# SOURCE MATERIAL:
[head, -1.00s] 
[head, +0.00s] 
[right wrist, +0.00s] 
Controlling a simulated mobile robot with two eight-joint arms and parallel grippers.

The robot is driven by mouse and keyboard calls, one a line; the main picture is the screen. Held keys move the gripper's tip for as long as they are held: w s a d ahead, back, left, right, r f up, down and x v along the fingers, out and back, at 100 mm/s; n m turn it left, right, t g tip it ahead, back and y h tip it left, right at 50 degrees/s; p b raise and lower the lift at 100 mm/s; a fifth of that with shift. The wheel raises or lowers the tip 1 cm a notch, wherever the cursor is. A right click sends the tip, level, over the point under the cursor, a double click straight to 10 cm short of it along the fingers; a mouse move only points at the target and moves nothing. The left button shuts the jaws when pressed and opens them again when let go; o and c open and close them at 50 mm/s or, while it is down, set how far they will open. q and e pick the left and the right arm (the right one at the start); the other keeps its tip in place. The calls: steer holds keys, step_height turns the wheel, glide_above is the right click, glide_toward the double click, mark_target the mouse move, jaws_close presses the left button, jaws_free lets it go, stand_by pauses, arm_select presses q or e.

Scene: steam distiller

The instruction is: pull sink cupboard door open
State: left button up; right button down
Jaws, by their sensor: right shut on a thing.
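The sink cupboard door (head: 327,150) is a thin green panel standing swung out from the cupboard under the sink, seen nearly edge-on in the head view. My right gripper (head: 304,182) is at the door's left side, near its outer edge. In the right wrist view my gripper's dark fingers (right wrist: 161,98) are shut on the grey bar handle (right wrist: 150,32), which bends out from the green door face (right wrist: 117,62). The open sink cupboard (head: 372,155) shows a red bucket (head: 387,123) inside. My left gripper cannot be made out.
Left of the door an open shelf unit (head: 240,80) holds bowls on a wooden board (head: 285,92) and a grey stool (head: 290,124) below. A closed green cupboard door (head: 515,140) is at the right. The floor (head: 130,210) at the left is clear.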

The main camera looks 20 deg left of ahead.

# OBJECTIVE:
Write out again, unchanged, every line from the line containing "Jaws, by their sensor: right shut on a thing." to the final line of the material above.

# SOLVED EXERCISE:
Jaws, by their sensor: right shut on a thing.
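The sink cupboard door (head: 327,150) is a thin green panel standing swung out from the cupboard under the sink, seen nearly edge-on in the head view. My right gripper (head: 304,182) is at the door's left side, near its outer edge. In the right wrist view my gripper's dark fingers (right wrist: 161,98) are shut on the grey bar handle (right wrist: 150,32), which bends out from the green door face (right wrist: 117,62). The open sink cupboard (head: 372,155) shows a red bucket (head: 387,123) inside. My left gripper cannot be made out.
Left of the door an open shelf unit (head: 240,80) holds bowls on a wooden board (head: 285,92) and a grey stool (head: 290,124) below. A closed green cupboard door (head: 515,140) is at the right. The floor (head: 130,210) at the left is clear.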

The main camera looks 20 deg left of ahead.

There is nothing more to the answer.